> [Provided material]
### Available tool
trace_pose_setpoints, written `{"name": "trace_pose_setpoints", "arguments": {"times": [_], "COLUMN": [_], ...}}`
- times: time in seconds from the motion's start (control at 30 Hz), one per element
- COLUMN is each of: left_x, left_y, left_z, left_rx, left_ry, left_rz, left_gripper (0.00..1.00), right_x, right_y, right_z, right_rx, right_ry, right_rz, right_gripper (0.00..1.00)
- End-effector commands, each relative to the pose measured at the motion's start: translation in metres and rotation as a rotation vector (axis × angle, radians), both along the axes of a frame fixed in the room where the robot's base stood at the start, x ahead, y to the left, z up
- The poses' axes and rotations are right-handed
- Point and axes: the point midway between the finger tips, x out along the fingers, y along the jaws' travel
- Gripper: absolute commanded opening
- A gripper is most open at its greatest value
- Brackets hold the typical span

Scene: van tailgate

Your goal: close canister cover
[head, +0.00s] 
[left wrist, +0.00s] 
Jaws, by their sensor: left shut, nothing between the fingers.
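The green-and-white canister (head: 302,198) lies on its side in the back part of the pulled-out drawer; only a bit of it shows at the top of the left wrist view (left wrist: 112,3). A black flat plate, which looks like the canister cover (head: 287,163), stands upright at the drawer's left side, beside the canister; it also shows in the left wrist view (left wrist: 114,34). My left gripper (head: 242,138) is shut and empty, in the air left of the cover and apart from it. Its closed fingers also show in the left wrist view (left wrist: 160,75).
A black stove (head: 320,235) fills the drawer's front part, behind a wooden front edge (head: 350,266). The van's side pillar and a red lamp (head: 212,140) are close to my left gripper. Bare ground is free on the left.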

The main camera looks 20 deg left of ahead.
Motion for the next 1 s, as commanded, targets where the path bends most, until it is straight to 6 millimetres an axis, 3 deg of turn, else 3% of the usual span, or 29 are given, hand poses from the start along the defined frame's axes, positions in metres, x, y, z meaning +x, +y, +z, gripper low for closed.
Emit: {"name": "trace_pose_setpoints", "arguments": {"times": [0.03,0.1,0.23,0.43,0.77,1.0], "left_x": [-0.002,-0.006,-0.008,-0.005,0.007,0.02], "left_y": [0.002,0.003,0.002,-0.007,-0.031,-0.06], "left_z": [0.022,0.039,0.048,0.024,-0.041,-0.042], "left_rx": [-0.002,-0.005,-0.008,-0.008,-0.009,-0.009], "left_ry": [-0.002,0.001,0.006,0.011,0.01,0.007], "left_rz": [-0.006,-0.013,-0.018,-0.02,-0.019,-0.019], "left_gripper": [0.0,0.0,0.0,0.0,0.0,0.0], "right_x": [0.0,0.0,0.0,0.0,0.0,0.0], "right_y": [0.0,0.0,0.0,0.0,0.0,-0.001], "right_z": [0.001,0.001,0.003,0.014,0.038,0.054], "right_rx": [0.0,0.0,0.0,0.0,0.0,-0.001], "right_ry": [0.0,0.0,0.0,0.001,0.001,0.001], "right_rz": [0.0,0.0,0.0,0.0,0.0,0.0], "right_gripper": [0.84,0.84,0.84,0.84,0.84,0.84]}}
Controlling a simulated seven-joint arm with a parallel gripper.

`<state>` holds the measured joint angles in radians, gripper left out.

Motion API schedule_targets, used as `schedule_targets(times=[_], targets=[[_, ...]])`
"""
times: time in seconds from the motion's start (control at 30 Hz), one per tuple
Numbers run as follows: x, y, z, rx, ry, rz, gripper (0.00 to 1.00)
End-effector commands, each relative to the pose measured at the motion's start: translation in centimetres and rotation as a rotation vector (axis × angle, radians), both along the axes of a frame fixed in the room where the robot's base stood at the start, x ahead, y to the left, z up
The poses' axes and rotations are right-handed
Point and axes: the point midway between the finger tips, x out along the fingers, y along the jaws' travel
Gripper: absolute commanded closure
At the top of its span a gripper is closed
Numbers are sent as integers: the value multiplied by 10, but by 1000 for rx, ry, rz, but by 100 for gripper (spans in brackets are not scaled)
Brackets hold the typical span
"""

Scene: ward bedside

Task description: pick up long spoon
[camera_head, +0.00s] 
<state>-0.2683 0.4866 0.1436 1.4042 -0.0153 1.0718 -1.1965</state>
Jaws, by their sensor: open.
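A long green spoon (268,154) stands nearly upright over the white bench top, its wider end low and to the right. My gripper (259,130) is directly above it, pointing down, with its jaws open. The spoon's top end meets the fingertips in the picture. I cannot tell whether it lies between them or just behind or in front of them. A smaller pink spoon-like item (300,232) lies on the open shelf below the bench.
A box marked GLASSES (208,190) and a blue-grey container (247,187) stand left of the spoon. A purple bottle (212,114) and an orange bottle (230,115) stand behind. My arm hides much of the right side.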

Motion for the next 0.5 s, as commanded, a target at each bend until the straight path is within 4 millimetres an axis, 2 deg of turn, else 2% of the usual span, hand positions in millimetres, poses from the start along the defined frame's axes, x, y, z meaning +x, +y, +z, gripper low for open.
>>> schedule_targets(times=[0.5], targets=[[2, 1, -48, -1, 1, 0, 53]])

> [Task to carry out] From the entries above, give again exactly the lines running from the line with "Jaws, by their sensor: left" to the line with "Motion for the next 1"; include both of those lines.

> [Full output]
Jaws, by their sensor: left shut, nothing between the fingers.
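The green-and-white canister (head: 302,198) lies on its side in the back part of the pulled-out drawer; only a bit of it shows at the top of the left wrist view (left wrist: 112,3). A black flat plate, which looks like the canister cover (head: 287,163), stands upright at the drawer's left side, beside the canister; it also shows in the left wrist view (left wrist: 114,34). My left gripper (head: 242,138) is shut and empty, in the air left of the cover and apart from it. Its closed fingers also show in the left wrist view (left wrist: 160,75).
A black stove (head: 320,235) fills the drawer's front part, behind a wooden front edge (head: 350,266). The van's side pillar and a red lamp (head: 212,140) are close to my left gripper. Bare ground is free on the left.

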The main camera looks 20 deg left of ahead.
Motion for the next 1 s, as commanded, targets where the path bends most, until it is straight to 6 millimetres an axis, 3 deg of turn, else 3% of the usual span, or 29 are given, hand poses from the start along the defined frame's axes, positions in metres, x, y, z meaning +x, +y, +z, gripper low for closed.

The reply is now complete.